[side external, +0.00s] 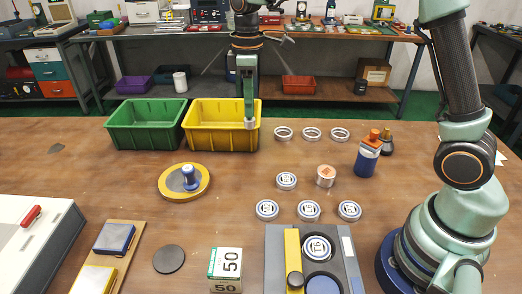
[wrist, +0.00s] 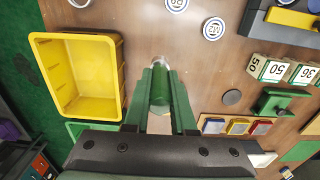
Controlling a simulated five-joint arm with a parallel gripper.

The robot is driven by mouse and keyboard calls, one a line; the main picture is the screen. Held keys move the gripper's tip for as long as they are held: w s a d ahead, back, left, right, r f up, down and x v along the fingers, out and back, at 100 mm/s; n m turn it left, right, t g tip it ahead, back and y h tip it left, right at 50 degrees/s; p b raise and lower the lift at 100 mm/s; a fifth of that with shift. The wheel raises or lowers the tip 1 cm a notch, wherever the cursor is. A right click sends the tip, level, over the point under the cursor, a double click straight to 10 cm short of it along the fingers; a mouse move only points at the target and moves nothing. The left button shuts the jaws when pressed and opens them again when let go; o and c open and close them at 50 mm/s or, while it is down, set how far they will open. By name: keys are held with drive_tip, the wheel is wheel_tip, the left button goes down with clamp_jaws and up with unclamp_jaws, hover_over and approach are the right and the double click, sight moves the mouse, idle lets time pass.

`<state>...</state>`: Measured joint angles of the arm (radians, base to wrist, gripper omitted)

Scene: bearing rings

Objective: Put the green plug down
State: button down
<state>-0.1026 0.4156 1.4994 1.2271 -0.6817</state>
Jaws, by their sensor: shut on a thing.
+ + + +
■ **The task**:
Transcribe the material exactly, leaving every picture out.

■ **Complete answer**:
[side external, +0.00s] 
[wrist, +0.00s] 
Controlling a simulated five-joint arm with a parallel gripper.

The robot is driven by mouse and keyboard calls, one a line; the main picture is the screen. Held keys move the gripper's tip for as long as they are held: w s a d ahead, back, left, right, r f up, down and x v along the fingers, out and back, at 100 mm/s; n m turn it left, right, t g tip it ahead, back and y h tip it left, right at 50 degrees/s; p b raise and lower the lift at 100 mm/s; a fifth of that with shift. The wheel raises or lowers the tip 1 cm a notch, wherever the cursor is. A right click sends the tip, level, over the point under the cursor, a double click straight to 10 cm short of it along the fingers; a mouse move only points at the target and moves nothing. The left button shuts the jaws when pressed and opens them again when let go; o and c open and close them at 50 mm/s or, while it is down, set how far they will open. By name: keys are held with drive_tip, the wheel is wheel_tip, the left button goes down with clamp_jaws and up with unclamp_jaws, hover_over and approach are the right and the double click, sight moves the mouse, idle lets time pass.

`<state>...</state>`: Measured joint angles of the arm (radians, base to wrist, gripper omitted)

Scene: bearing rings

Objective: Put the green plug down
State: button down
<state>-0.1026 0.4156 1.4994 1.2271 -0.6817</state>
Jaws, by their sensor: shut on a thing.

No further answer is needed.